Let me begin with the here and now. The British coinage here
and now, and in place since the 1971 decimalization took place, consists of the
pound (also known as the pound sterling, symbol £); it is divided into 100
pence. None of the other coins is any longer in use. As of this morning, £1 was
worth $1.61. Until 1971, £1 divided into 20 shillings, each shilling into 12
pence. After that date the shilling disappeared, of course, but it is worth 5
pence if converted. Therefore, in today’s U.S. purchasing power, a shilling is
worth 8 cents. Poldark refused Demelza’s generous offer, thereby proving
himself to be “a gentleman.”
Now let’s expand this view. The pound predates the guinea, but
as a concept, not as a coin, and it
goes all the way back to the reign of Charlemagne (742-814). The Great Carolus defined a monetary value as the value of a pound of silver, named after
the Latin libra, a unit of weight, in French livre. That word was abbreviated lb, hence that symbol stands for a pound to this day.

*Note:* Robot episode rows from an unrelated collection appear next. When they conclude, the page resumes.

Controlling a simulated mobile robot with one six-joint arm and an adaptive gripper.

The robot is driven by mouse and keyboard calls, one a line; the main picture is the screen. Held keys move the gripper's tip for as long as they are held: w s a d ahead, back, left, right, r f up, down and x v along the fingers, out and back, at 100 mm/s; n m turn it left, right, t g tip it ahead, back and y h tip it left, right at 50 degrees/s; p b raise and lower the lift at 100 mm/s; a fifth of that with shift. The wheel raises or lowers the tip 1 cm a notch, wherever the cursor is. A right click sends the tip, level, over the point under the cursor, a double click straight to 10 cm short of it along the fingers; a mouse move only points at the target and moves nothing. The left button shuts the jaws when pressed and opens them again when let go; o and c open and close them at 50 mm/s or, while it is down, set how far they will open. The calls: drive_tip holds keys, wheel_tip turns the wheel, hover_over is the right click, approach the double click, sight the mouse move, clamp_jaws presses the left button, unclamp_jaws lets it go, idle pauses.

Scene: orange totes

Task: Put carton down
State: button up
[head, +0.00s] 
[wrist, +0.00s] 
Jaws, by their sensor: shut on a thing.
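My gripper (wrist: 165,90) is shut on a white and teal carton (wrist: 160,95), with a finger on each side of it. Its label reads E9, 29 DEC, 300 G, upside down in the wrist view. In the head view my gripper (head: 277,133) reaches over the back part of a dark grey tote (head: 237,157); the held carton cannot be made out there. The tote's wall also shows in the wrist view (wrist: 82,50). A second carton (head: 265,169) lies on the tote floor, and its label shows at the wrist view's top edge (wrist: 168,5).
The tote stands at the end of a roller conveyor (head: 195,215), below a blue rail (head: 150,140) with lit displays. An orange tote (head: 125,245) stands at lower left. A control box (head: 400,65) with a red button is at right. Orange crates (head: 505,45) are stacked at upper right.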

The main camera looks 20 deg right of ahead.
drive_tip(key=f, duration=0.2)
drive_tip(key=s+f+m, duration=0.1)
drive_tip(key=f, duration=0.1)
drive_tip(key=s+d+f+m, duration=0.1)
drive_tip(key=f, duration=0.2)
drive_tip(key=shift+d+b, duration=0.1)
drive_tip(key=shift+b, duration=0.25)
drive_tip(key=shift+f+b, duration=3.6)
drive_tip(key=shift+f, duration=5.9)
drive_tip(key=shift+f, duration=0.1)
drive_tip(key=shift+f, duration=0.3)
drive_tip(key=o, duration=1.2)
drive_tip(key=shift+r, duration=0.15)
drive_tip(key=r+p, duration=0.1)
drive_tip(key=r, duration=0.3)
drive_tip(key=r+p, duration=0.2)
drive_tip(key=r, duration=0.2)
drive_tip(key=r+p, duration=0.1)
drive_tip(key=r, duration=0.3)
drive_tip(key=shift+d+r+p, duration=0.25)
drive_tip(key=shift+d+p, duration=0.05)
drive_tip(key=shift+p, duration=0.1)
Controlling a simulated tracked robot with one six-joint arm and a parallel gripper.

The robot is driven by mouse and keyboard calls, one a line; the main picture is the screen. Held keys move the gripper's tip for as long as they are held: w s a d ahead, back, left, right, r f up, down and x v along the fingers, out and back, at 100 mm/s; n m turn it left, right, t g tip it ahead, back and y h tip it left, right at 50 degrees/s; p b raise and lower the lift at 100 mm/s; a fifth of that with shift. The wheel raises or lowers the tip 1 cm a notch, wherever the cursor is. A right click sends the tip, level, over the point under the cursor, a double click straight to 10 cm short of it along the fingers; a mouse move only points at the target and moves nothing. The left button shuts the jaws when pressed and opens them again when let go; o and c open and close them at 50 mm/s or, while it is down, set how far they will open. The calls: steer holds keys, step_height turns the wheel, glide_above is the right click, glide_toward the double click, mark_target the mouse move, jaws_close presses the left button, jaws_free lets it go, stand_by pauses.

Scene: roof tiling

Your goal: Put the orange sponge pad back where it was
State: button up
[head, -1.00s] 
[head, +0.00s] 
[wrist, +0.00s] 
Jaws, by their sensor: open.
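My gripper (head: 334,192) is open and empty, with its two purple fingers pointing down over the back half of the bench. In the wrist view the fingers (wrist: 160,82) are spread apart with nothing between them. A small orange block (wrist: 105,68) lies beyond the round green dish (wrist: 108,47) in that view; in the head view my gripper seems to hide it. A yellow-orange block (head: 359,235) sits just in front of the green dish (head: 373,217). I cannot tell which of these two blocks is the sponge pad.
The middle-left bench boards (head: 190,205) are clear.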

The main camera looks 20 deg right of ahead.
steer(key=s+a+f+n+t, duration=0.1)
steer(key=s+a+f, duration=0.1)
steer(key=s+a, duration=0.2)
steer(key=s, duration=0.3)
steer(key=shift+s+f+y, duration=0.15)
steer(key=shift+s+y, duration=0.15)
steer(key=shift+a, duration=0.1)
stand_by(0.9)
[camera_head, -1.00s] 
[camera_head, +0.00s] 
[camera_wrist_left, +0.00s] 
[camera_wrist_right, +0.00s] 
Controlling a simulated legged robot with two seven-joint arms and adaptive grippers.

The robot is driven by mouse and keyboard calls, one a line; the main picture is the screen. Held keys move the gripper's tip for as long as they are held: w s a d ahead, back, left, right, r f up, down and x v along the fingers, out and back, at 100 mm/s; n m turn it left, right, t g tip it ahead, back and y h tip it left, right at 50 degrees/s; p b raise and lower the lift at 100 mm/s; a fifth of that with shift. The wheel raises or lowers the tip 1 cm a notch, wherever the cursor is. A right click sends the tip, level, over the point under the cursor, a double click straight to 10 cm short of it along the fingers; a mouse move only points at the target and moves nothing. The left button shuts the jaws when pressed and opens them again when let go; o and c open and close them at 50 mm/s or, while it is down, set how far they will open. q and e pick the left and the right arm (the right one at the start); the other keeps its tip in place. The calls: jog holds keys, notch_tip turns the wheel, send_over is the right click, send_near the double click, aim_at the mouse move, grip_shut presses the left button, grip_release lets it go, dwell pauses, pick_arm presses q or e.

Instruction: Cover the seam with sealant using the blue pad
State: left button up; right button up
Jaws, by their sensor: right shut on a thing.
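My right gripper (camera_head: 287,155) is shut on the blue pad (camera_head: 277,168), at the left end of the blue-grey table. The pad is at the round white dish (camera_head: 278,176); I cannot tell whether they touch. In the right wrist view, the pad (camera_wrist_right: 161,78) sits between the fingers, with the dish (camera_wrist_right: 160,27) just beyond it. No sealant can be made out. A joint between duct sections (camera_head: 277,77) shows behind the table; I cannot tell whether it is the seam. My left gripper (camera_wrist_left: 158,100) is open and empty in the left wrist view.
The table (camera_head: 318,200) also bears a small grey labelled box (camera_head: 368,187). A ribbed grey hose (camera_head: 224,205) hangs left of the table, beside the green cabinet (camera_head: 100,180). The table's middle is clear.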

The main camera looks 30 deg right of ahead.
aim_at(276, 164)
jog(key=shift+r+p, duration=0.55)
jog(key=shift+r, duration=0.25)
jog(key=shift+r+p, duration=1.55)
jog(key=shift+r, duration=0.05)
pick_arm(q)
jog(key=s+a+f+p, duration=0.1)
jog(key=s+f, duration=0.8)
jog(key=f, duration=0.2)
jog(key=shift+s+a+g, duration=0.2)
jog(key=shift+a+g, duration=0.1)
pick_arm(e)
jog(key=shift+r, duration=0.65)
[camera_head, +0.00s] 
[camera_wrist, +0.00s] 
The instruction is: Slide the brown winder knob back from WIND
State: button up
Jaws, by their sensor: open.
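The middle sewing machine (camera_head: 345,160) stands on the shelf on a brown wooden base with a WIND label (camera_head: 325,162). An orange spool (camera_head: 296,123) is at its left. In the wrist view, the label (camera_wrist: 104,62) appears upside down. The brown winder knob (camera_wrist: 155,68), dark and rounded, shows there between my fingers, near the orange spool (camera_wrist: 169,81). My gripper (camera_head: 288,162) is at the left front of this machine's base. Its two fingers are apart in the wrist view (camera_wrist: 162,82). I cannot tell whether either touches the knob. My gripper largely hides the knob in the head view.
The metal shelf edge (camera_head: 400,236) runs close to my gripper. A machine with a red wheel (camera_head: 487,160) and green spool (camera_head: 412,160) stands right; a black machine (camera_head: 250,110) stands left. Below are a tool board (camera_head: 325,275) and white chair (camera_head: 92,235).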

The Brits took over the concept and its valuation. The shilling was a silver coin;
twenty of them weighed a pound. The smaller coins that divided a shilling were modeled on Charlemagne’s
denarius; for this reason (maddeningly), in written notation pence are written
as d, therefore, above, 3s. 6d. means three shilling six pence. More maddeningly
still, the s for shilling actually came from solidus,
a very small Roman coin, not from the s in shilling. Solidus had survived for
the same low-level coinage in France…
Now, oddly, the pound, referring to silver, was never
actually a coin until modern times. It’s value was first physically represented
by the guinea, a gold coin introduced in 1663 and worth 1 pound of silver. Under
economic pressures, however, silver lost while gold retained its value, hence
the value of a guinea fluctuated from its official definition as being worth 20
shillings. Later, in 1717, it was officially fixed at having a value of 21
shillings—illustrating that humans are not
rational animals. In 1816 the sovereign, another gold coin, replaced the guinea,
but by then, and already in Poldark’s times, £1 and £2 paper banknotes were in
circulation owing to a shortage of gold.